▸ **DATA SEGMENT**
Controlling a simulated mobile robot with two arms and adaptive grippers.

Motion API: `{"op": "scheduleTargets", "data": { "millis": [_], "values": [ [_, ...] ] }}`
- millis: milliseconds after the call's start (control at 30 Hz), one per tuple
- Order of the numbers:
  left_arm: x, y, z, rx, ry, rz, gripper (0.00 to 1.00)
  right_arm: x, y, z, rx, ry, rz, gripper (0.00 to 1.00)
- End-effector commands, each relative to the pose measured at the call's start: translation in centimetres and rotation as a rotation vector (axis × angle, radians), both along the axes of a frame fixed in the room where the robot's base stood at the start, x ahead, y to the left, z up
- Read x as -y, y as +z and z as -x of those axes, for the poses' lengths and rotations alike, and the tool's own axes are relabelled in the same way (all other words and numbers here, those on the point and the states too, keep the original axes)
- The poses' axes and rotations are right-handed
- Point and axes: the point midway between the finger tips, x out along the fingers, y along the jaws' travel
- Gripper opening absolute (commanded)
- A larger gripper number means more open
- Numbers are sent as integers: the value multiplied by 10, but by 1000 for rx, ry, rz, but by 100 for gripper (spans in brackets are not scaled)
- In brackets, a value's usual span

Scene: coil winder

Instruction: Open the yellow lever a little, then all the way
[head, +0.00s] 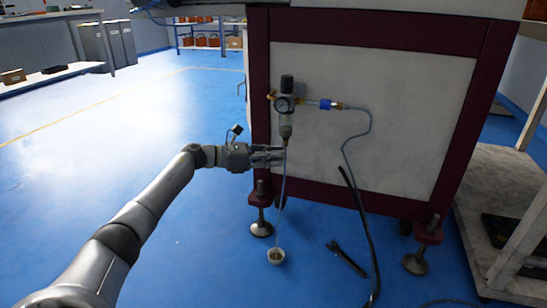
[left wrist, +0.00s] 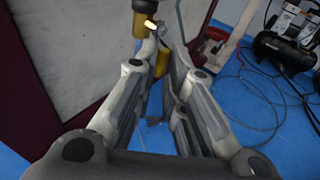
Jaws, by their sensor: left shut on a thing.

▸ **EXERCISE TASK**
Set the listing down in full and exactly. Pictures within it should not appear in the copy.

▸ **RESULT**
Controlling a simulated mobile robot with two arms and adaptive grippers.

Motion API: `{"op": "scheduleTargets", "data": { "millis": [_], "values": [ [_, ...] ] }}`
- millis: milliseconds after the call's start (control at 30 Hz), one per tuple
- Order of the numbers:
  left_arm: x, y, z, rx, ry, rz, gripper (0.00 to 1.00)
  right_arm: x, y, z, rx, ry, rz, gripper (0.00 to 1.00)
- End-effector commands, each relative to the pose measured at the call's start: translation in centimetres and rotation as a rotation vector (axis × angle, radians), both along the axes of a frame fixed in the room where the robot's base stood at the start, x ahead, y to the left, z up
- Read x as -y, y as +z and z as -x of those axes, for the poses' lengths and rotations alike, and the tool's own axes are relabelled in the same way (all other words and numbers here, those on the point and the states too, keep the original axes)
- The poses' axes and rotations are right-handed
- Point and axes: the point midway between the finger tips, x out along the fingers, y along the jaws' travel
- Gripper opening absolute (commanded)
- A larger gripper number means more open
- Numbers are sent as integers: the value multiplied by 10, but by 1000 for rx, ry, rz, but by 100 for gripper (spans in brackets are not scaled)
- In brackets, a value's usual span

Scene: coil winder

Instruction: Open the yellow lever a little, then all the way
[head, +0.00s] 
[left wrist, +0.00s] 
Jaws, by their sensor: left shut on a thing.

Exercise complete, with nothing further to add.